-- Start of RECORDS SUPPLIED --

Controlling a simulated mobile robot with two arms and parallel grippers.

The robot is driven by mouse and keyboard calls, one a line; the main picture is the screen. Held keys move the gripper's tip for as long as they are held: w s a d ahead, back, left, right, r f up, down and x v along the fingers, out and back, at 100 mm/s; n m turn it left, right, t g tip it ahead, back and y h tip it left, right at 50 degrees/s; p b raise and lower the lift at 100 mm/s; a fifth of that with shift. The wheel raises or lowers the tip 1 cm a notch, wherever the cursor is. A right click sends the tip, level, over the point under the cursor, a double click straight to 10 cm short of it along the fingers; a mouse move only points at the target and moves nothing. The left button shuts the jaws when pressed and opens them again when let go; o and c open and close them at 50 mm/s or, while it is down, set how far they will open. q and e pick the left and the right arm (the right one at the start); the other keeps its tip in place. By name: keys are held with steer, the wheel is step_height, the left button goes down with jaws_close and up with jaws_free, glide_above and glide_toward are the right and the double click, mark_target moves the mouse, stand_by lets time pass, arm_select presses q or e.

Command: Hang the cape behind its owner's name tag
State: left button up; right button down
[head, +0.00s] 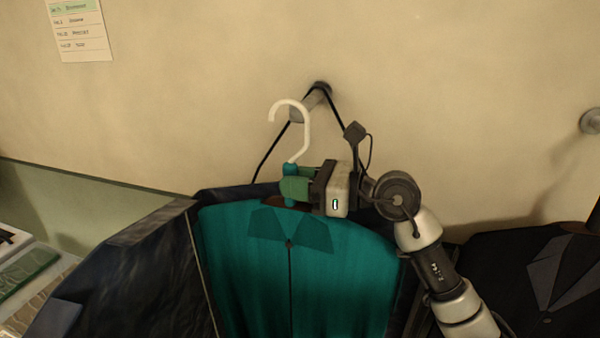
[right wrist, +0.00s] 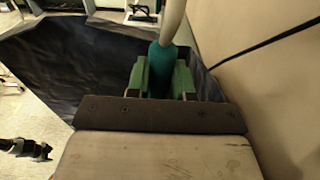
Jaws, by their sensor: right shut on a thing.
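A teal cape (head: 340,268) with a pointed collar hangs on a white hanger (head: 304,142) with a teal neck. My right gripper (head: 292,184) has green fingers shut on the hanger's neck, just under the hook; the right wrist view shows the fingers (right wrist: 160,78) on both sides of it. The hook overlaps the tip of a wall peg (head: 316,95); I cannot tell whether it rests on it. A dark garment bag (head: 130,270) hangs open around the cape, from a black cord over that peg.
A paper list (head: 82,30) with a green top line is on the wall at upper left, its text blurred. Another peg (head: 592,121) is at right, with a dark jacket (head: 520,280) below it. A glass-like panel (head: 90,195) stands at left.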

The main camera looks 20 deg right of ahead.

-- End of RECORDS SUPPLIED --
-- Start of RECORDS SUPPLIED --

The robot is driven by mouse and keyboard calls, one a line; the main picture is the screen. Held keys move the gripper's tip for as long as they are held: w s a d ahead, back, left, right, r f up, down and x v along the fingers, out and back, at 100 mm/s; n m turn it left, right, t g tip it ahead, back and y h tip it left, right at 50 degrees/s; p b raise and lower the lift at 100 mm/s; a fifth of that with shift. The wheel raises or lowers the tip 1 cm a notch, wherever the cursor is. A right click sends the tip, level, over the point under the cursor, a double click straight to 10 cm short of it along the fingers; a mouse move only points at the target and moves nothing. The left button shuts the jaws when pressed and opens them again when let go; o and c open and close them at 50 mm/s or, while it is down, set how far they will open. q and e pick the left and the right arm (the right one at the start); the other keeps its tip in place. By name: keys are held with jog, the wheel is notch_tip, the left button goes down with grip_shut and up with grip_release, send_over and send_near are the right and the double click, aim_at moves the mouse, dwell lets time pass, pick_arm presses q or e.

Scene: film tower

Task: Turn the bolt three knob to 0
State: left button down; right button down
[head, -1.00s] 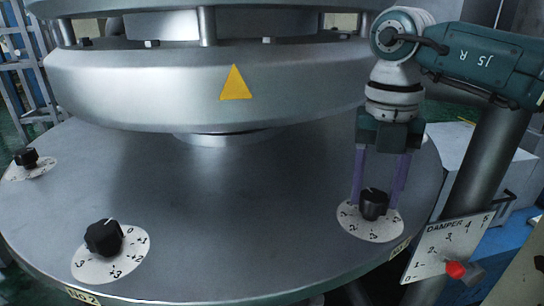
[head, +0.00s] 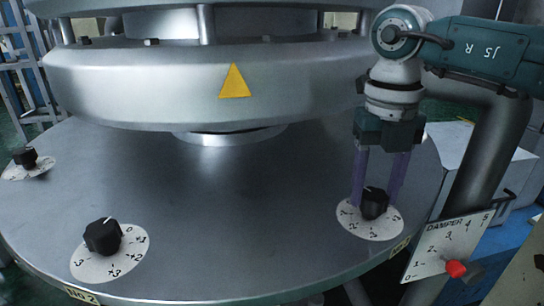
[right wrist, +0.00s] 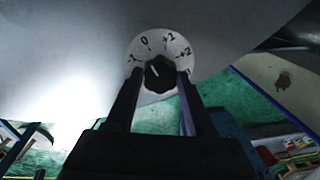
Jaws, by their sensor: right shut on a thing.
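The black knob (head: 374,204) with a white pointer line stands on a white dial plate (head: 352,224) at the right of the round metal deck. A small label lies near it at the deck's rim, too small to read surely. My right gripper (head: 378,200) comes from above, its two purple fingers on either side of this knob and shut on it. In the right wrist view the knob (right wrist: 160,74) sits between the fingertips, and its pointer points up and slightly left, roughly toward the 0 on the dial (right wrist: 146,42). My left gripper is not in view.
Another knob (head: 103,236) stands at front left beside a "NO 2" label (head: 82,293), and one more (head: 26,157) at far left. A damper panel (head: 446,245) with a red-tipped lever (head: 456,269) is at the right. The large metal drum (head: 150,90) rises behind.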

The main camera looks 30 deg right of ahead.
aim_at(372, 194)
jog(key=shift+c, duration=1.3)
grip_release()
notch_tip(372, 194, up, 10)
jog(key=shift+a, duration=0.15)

-- End of RECORDS SUPPLIED --
-- Start of RECORDS SUPPLIED --

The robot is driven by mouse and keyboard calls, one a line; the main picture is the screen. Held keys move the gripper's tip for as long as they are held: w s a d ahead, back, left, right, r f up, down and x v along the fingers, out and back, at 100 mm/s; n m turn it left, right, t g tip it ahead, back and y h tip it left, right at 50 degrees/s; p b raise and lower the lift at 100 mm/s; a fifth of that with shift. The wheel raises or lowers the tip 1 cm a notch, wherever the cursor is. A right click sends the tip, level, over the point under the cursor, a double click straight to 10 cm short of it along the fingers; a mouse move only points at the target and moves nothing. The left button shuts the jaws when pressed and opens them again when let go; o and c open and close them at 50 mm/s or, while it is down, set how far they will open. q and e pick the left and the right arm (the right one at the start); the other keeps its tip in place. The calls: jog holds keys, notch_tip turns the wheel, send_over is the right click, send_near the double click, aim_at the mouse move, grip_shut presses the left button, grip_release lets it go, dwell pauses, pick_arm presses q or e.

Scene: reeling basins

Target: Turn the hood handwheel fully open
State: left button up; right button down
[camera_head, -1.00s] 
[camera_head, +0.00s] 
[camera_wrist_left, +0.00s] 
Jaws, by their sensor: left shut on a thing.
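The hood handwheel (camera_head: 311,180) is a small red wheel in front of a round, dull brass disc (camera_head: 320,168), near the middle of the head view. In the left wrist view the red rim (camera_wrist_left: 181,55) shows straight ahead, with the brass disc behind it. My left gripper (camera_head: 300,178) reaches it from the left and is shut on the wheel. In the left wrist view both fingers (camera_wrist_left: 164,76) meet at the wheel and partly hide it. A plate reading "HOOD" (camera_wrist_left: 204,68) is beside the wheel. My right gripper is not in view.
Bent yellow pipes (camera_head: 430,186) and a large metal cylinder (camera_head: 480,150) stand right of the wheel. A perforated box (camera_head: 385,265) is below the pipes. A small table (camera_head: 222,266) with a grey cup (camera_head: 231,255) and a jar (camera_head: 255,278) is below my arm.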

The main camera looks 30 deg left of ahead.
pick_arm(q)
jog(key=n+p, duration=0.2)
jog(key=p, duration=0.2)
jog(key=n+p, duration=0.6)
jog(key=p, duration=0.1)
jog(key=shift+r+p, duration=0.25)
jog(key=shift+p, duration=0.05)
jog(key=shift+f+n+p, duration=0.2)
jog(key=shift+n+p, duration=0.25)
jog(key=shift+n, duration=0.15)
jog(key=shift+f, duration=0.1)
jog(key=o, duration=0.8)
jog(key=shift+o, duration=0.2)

-- End of RECORDS SUPPLIED --

> _REQUIRED TASK_:
Select and copy every line of the listing with the word "Scene".

> _REPLY_:
Scene: film tower
Scene: reeling basins

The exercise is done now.